A bill filed by Rep. Matt Caldwell, R-Lehigh Acres, would prohibit assignments of benefits until after the insurance company has been notified of the loss, except in emergencies.

The bill also would give the policyholder the right to cancel an assignment agreement within three days and require assignment contracts to include language notifying policyholders of the right to cancel.

Repair companies operating under an assignment would be required to accept the same obligations as policyholders, including filing proofs of loss and being questioned under oath.

Repair companies would be required to notify insurers of assignments within three days and would be barred from filing liens against homeowners to collect the difference between what the insurer pays and what the repair company claims is owed.

In response to complaints that insurers too often drag their feet responding to claims, the bill would tighten response time frames from 14 to 10 days to acknowledge a claim has been filed, from 10 to seven days to begin an investigation into a claim and from 90 to 60 days to pay or deny claims.

Caldwell called the bill an "elegant solution" that addresses concerns of insurers and policyholders. "This bill tries to strike a balance and keep from infuriating one side or another to the point we can't get something done," he said.

But Lee Jacobson, spokesman for the Florida Justice Association, a lobbying arm for trial lawyers, voiced several issues with the reform proposals.
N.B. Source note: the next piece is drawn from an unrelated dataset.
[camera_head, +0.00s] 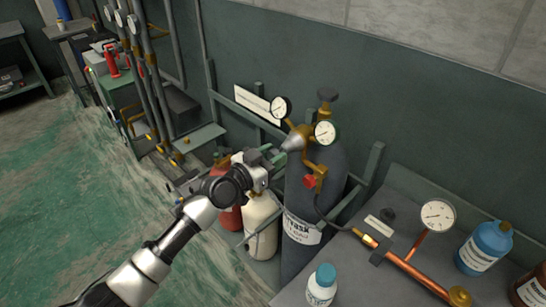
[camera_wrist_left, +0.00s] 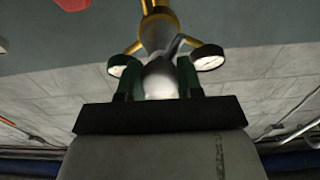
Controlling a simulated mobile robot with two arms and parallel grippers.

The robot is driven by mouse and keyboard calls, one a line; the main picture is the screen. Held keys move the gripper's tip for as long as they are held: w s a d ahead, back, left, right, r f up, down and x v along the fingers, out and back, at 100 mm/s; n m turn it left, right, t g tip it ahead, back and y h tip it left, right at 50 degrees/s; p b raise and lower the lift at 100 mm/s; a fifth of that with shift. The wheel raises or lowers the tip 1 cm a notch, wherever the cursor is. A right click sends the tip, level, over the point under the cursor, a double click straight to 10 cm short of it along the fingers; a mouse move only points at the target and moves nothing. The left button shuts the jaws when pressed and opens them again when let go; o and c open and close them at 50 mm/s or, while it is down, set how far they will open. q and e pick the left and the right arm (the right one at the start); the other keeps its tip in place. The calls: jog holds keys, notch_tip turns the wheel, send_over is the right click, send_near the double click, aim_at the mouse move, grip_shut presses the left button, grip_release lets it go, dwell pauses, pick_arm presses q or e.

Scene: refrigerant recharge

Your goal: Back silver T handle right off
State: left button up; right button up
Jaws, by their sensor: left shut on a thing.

Time restraints on policyholders' right to assign benefits violates constitutional property rights, Jacobson said. It's also a problem that insurers are given 10 days to acknowledge a claim while homeowners have only three days to notify their insurers of damage, he said.

"That's giving them three times the amount of time to simply say, 'We received your claim,'" Jacobson said.

The other bill, which would prohibit licensed contractors from offering referral fees, stemmed from claims by insurance companies that water damage repair companies offer incentives of $1,000 or more to plumbers to alert them about policyholders with plumbing emergencies. The referral fees, not currently prohibited, often inflate the bill that repair companies submit to insurance companies, supporters said.

The bill also would prohibit licensed contractors from interpreting policyholders' insurance coverage unless they are licensed separately as insurance adjusters and would require detailed written estimates of the cost of repairs before companies can sign contracts with policyholders.